Data from robot episodes
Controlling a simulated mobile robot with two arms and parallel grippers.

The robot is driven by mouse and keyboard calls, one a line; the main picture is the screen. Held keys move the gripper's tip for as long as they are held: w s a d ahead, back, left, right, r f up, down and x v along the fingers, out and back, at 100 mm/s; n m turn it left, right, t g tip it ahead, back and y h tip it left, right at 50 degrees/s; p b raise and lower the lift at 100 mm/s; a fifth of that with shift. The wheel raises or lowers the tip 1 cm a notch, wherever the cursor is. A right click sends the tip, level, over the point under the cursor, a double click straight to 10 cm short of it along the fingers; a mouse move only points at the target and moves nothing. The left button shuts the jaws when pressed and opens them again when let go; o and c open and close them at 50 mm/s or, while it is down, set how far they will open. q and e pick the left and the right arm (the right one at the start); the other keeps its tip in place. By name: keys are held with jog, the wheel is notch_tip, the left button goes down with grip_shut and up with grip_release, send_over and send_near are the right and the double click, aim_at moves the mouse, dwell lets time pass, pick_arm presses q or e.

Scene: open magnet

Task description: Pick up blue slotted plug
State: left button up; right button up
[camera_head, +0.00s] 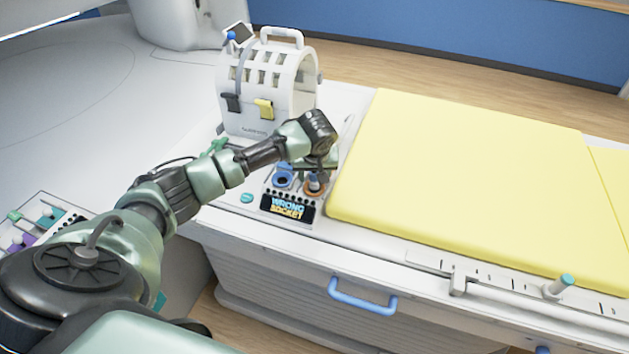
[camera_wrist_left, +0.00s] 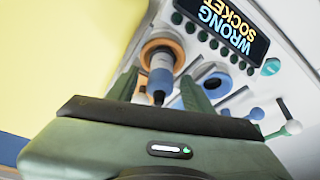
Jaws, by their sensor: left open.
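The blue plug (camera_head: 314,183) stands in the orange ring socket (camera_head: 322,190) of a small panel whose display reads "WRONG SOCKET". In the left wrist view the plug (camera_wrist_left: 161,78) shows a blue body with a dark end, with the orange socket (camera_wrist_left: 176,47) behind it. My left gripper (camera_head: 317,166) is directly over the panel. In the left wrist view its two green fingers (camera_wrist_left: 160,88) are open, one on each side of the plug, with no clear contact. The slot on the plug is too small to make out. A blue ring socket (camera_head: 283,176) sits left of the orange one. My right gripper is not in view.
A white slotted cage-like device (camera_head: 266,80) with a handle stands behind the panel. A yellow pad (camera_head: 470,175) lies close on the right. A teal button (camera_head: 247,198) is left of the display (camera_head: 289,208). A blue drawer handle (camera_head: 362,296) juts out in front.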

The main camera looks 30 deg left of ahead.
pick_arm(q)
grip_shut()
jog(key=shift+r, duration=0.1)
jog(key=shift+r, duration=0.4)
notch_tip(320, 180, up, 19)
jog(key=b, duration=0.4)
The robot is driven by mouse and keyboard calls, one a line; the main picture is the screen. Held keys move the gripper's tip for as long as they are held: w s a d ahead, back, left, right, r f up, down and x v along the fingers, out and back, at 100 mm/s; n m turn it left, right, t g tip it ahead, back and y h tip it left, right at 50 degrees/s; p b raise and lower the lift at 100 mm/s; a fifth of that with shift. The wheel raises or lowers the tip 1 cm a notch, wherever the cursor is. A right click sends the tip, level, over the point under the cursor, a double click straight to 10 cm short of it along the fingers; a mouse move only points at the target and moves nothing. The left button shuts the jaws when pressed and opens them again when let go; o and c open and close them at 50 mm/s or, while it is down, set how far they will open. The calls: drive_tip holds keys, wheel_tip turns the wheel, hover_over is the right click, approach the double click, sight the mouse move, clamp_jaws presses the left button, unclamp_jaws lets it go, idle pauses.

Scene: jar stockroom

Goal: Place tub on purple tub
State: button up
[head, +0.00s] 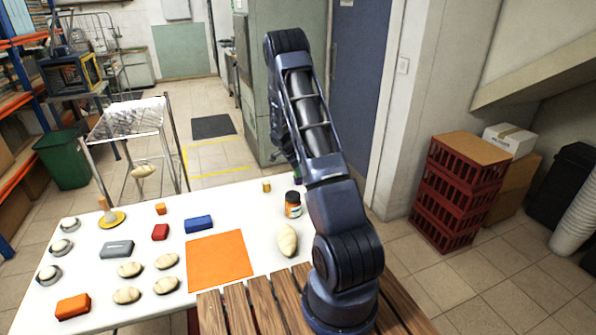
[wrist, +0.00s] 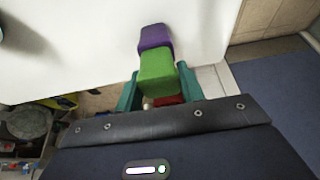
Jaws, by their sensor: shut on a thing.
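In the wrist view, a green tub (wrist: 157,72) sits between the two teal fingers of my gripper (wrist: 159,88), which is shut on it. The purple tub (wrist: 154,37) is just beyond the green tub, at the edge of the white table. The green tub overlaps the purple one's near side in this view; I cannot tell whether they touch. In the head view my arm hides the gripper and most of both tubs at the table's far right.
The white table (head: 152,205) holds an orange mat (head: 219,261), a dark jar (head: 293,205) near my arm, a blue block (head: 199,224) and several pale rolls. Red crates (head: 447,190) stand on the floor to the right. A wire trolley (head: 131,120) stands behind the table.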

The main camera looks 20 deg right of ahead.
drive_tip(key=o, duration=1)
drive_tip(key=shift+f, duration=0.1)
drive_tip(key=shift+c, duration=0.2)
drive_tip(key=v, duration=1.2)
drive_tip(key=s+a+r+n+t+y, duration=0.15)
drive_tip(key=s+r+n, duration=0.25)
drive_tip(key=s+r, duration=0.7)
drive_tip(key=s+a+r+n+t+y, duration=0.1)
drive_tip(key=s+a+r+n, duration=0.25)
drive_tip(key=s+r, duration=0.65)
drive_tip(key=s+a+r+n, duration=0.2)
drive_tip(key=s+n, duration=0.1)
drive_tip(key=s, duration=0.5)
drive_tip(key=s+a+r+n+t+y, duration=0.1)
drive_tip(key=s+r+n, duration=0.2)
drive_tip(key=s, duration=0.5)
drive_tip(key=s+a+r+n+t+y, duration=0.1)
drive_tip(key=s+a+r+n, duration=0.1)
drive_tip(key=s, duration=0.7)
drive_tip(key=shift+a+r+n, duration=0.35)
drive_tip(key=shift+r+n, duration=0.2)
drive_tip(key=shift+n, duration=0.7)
==
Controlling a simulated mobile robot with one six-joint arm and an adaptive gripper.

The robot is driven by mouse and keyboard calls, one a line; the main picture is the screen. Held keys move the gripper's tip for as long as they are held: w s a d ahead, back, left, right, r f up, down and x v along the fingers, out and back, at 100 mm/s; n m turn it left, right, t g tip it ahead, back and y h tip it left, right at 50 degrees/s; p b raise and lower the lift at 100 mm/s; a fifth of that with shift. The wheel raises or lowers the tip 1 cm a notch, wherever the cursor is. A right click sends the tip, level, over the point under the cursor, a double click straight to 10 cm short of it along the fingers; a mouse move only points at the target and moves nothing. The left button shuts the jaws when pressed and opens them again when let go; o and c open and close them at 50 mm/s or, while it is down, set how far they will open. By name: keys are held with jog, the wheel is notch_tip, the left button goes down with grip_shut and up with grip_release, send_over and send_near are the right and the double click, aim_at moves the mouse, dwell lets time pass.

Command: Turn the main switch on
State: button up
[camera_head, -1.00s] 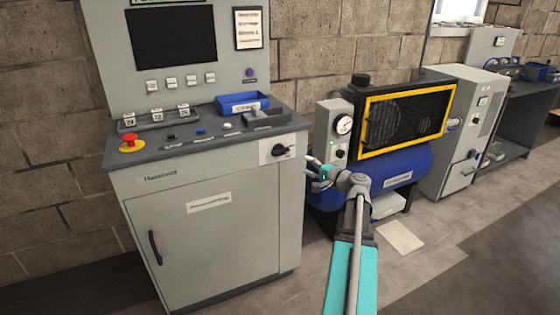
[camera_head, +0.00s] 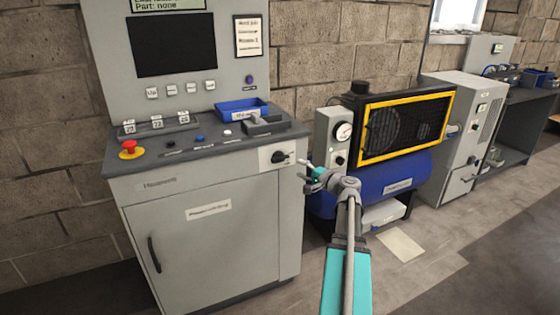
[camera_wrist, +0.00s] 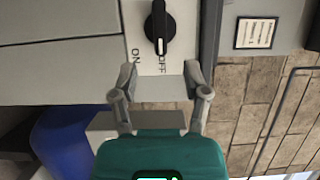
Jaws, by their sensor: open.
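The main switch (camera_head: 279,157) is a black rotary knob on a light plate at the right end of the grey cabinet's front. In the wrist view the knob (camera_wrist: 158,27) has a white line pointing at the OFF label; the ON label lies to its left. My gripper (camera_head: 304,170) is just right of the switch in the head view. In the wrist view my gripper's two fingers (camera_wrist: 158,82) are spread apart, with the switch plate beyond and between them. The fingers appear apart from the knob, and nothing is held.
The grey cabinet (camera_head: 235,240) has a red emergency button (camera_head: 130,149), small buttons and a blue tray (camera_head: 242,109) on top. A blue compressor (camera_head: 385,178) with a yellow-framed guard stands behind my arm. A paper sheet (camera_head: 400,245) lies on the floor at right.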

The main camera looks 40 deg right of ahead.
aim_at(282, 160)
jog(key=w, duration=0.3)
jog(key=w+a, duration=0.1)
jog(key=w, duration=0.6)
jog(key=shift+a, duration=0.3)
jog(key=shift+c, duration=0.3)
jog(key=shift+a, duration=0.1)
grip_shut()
---
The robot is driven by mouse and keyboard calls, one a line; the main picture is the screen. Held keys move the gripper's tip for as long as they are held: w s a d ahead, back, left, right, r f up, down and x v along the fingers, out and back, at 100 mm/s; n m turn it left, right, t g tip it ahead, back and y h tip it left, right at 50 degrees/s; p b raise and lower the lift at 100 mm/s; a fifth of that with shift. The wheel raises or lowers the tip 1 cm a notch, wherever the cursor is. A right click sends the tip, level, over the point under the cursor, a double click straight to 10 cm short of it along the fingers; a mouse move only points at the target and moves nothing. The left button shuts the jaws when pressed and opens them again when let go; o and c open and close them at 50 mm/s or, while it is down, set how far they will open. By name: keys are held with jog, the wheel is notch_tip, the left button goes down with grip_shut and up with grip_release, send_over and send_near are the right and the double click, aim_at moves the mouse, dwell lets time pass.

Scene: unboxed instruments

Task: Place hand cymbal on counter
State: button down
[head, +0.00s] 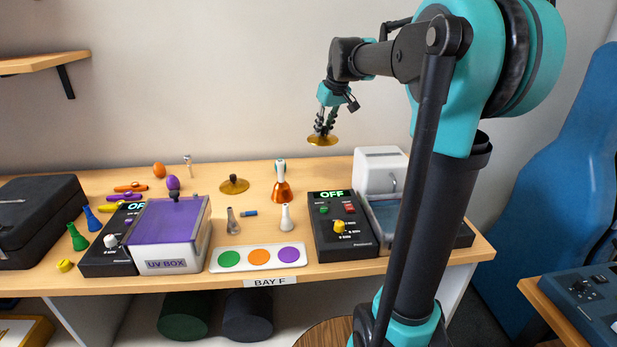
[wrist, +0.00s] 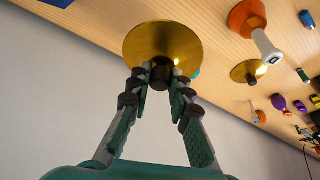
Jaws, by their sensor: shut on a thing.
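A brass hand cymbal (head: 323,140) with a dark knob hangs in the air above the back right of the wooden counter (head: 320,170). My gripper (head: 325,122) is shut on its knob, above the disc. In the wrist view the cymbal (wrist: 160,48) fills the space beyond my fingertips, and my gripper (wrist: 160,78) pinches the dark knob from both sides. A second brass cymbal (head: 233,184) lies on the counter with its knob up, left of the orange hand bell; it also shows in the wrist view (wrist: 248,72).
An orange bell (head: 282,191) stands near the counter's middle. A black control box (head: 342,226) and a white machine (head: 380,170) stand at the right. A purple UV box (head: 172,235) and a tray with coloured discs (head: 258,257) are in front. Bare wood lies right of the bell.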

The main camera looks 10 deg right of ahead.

| WORK TO BE COMPLETED |
How many lines of the data contain the word "simulated"? Answer with the number alone.

| FINAL ANSWER |
2